The implicit moral is the one Tiruvalluvar set down in the Tamil Tirukkuraḷ in roughly the fifth century of the common era, in the chapter on Iyalbuḷam (natural conduct):
“Inná ceytárkkum iniyavé ceyyákkál ennai payanaittánídal.”
— Tirukkuraḷ 314
(“If you do not return kindness even to those who have harmed you, what then was the use of all your learning?”)
The same teaching is given by Vishnu Sharma in the Pañcatantra, by the Buddha in the Pali Dhammapada chapter on Anger (Kodha-vagga, verse 223 — akkodhena jine kodham, “conquer anger by non-anger”), and by Náráyana in the twelfth-century Sanskrit Hitopadeśa. It is a teaching old enough to have been a cliché when the Romans were still arguing about Carthage. Peasie and Beansie is its village form: no Sanskrit, no Pali, no manuscript, no priest. Just a road, a plum-tree, a fire, a pîpal, a stream, and two sisters who choose differently each time they walk past.
The moral, plainly stated: Small kindnesses, done without thought of reward, are the only kindnesses that the world remembers. The road we walk every day is keeping a quiet account of how we treat the small things on it — and the road is the one that pays us back.
Why The Tale Has Lasted
It is striking that a tale so small in its events has kept its place in Punjabi household repertoires for at least a century and a half — we have it in print from 1894, but the storytellers Mrs. Steel met in the villages of Kasur and Sialkot and Jullundur in the 1880s already considered it ancient, and the four objects on the road (plum, fire, pîpal, stream) had already settled into their canonical order. The reason for its endurance is, I think, threefold.
First, the tale is portable across age. A four-year-old can follow the chain of four polite refusals and four polite acceptances and laugh at Beansie’s flat-footed selfishness. A fourteen-year-old beginning to think about character can see in it the same teaching she meets in her school’s reading of the Pañcatantra. A forty-year-old, walking past a neglected pîpal in a city park, can recognise in the tale’s small theology the great Indian intuition that the natural and the moral are the same fabric — that to clear the silt from a stream is, in some quiet sense, to clear it from one’s own life.

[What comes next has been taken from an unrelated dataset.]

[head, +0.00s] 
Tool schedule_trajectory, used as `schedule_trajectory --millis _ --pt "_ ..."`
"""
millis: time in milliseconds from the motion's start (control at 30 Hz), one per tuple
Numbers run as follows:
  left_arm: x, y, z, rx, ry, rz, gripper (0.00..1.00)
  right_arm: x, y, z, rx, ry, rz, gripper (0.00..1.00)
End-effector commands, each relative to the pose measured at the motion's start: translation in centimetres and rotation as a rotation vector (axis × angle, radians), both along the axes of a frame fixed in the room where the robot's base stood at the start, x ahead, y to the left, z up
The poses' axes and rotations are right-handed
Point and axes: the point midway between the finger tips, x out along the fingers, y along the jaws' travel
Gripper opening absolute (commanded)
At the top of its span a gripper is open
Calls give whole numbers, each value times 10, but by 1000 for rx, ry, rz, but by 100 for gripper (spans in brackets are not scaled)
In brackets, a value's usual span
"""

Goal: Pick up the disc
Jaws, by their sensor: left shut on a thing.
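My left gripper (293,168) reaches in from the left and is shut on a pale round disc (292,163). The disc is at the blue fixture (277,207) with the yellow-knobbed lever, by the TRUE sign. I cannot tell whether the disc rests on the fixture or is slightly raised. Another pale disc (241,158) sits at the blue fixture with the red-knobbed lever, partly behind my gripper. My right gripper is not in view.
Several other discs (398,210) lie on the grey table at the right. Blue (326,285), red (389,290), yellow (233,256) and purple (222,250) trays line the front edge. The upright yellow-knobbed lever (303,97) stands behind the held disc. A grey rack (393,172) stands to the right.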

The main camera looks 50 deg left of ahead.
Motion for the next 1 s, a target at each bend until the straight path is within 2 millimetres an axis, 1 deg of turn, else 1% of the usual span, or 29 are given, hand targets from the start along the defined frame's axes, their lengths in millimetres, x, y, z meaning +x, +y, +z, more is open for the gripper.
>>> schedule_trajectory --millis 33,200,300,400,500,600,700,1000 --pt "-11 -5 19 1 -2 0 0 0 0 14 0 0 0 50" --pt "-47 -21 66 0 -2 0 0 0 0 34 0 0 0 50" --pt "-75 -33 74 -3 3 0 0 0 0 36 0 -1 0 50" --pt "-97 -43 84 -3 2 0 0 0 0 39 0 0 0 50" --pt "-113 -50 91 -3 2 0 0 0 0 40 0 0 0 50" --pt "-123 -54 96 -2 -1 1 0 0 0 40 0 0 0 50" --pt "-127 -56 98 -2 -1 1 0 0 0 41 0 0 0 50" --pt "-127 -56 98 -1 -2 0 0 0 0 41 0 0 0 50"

Second, the tale’s economy is exemplary. There are no princes, no enchanted lakes, no demons. The supernatural is so domesticated that it consists entirely of a fire that complains of its ashes. The reward is a buffalo and a spinning-wheel, not a kingdom. The punishment is a dented brass pot, not a death. This is folklore at the human scale, and it is the human scale that lets a story survive the long dilution of being told a thousand times around a thousand cooking-fires.
Third, the tale’s teaching does not date. The two sisters are recognisable in every household in every century. The road is recognisable to anyone who has ever walked one. And the small invitation it makes to its listener — tidy the thorns; sweep the ashes; bind the branch; clear the channel — is an invitation that does not stop being relevant when the listener leaves the courtyard and goes out into the world. The road is still keeping its quiet account. The plum-tree is still waiting. The pîpal still listens. And the choice between Peasie and Beansie is one we are walking up to, in the small hot afternoon of a working day, more often than we know.
Reflection & Discussion
- Why does the Punjabi storyteller leave the moral unspoken at the end, while the European versions of ATU 480 always close with a stated lesson? What does that silence tell us about how the tale was meant to be received?

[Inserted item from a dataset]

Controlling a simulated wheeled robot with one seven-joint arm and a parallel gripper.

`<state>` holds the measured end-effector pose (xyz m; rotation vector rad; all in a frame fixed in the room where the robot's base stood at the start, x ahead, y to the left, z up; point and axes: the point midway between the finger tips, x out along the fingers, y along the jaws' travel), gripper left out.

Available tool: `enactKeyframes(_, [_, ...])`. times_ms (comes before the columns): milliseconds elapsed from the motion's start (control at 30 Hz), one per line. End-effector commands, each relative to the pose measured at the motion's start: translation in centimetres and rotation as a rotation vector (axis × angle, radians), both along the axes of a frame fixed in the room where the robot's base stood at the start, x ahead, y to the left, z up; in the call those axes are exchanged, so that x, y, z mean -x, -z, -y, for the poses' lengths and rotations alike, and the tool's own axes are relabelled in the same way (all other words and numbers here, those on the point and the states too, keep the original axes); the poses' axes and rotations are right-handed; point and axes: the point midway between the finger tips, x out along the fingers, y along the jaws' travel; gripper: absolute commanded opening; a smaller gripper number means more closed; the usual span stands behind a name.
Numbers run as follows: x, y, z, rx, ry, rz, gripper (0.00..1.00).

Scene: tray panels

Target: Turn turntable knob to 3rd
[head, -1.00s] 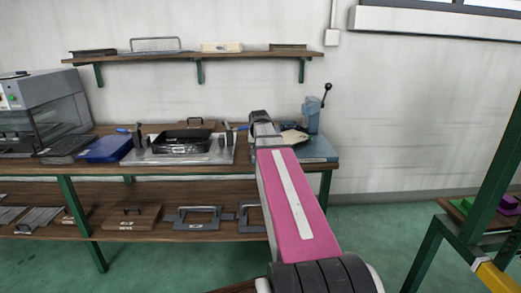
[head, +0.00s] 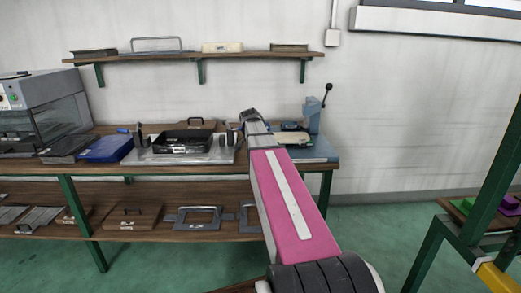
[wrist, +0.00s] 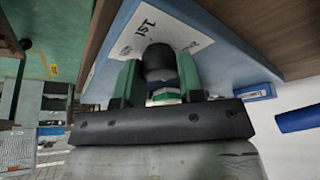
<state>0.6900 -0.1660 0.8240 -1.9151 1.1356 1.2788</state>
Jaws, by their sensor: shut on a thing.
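In the wrist view, a dark round knob (wrist: 158,60) stands at a white paper label (wrist: 182,28) on a blue surface. "1st" is legible on the label; its other marks are too small or hidden to read. My gripper (wrist: 157,66) has its two green fingers shut on the knob, one on each side. In the head view, the blue-based machine (head: 318,148) with a black-balled lever stands at the bench's right end. A pale plate (head: 297,139) lies on it. My arm hides the knob and my fingers there.
The wooden bench (head: 100,169) also bears a metal tray panel (head: 222,157) with a black tray (head: 182,141), a blue bin (head: 106,149) and a grey machine (head: 48,107). A wall shelf (head: 215,55) runs above. A green frame (head: 427,232) stands at right.

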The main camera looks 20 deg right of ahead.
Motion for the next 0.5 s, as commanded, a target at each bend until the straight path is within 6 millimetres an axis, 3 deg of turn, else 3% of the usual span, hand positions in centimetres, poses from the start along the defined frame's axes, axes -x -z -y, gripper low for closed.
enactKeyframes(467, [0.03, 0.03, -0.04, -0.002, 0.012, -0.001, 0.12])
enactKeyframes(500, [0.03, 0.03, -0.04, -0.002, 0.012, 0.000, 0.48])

- The four objects Peasie helps — plum-tree, fire, pîpal, stream — are not a random list. What do they together represent about a Punjabi village’s daily life and sacred life in 1890?

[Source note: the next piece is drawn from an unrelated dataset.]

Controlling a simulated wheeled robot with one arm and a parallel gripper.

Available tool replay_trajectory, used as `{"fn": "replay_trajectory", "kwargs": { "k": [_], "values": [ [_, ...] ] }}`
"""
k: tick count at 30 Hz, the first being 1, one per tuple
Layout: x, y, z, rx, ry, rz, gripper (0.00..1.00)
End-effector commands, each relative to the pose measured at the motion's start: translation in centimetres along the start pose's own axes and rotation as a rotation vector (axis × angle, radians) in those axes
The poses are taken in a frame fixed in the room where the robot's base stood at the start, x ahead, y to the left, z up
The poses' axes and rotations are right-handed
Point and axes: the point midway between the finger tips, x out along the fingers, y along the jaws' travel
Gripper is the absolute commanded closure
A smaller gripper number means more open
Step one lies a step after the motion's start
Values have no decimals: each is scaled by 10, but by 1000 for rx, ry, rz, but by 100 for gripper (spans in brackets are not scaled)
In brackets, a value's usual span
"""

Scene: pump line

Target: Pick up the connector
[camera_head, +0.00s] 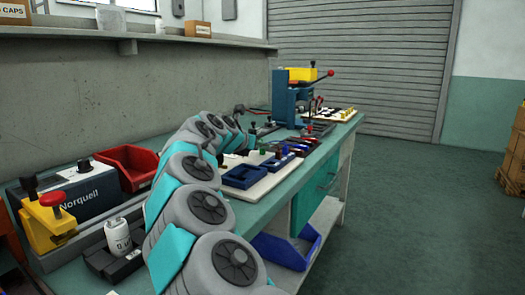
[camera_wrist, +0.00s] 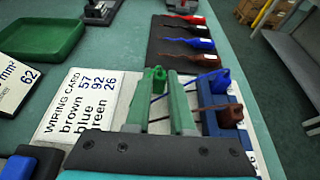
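In the wrist view my gripper (camera_wrist: 160,78) points away from the camera with its two green fingers apart. A small green connector (camera_wrist: 158,83) stands between the fingertips, nearer the left one; a gap shows on the right. In the head view my arm hides the gripper's fingers, and a small green piece (camera_head: 262,147) shows beside the arm's end.
A printed wiring card (camera_wrist: 75,105) lies left of my gripper. A dark mat (camera_wrist: 160,48) with red, blue and brown leads is beyond it. A green tray (camera_wrist: 45,42) stands at the upper left. In the head view a blue press (camera_head: 285,100) stands farther along the bench.

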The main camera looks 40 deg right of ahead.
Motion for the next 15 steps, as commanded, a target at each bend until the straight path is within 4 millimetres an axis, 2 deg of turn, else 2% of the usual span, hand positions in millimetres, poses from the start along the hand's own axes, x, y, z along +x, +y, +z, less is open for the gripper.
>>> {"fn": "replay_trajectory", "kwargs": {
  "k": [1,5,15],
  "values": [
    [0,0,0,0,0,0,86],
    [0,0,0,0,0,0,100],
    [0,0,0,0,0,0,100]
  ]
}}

- The old father gives Beansie the same gifts he gave Peasie. Why is it important to the moral logic of the tale that the punishment comes not from the father but from the road itself?
- Compare Peasie’s story to the Brothers Grimm’s Frau Holle. What changes when the lazy girl is punished with pitch instead of with a dented brass pot?
- What small “plum-trees” and “streams” do you walk past in your own day? When have you stopped to tidy them, and when have you walked on?
Did You Know?
- Tales of the Punjab: Told by the People was first published by Macmillan and Company, London, in 1894, with text by Mrs. Flora Annie Steel and ethnographic notes by Major Richard Carnac Temple of the Bengal Staff Corps; it remains the single most important printed source for the oral folk-tale tradition of the late nineteenth-century Punjab.
- Folklorists classify Peasie and Beansie as a Punjabi version of international tale-type ATU 480, The Kind and the Unkind Girls, of which Warren E. Roberts (Wayne State University Press, 1958) catalogued more than nine hundred recorded variants worldwide.
- The pîpal tree (Ficus religiosa) that Peasie binds up is the same species under which the Buddha is held to have attained enlightenment at Bodh Gayá in the sixth century BCE; in Hindu tradition it is circumambulated on Saturdays as the seat of Vishnu and is therefore the most religiously charged tree in the Indian subcontinent.
- The names “Peasie” and “Beansie” are Mrs. Steel’s English renderings of common Punjabi pulse-names — small kitchen-staples chosen as names because the tale’s village audience would have shelled them in their laps every evening.
- The tale’s closing image — the road itself dispensing justice — is one of the oldest and most distinctive features of the Indian moral tradition, found in the Pañcatantra, the Hitopadeśa, and the Játaka tales, in which the natural world is repeatedly the agent of the lesson rather than its mere setting.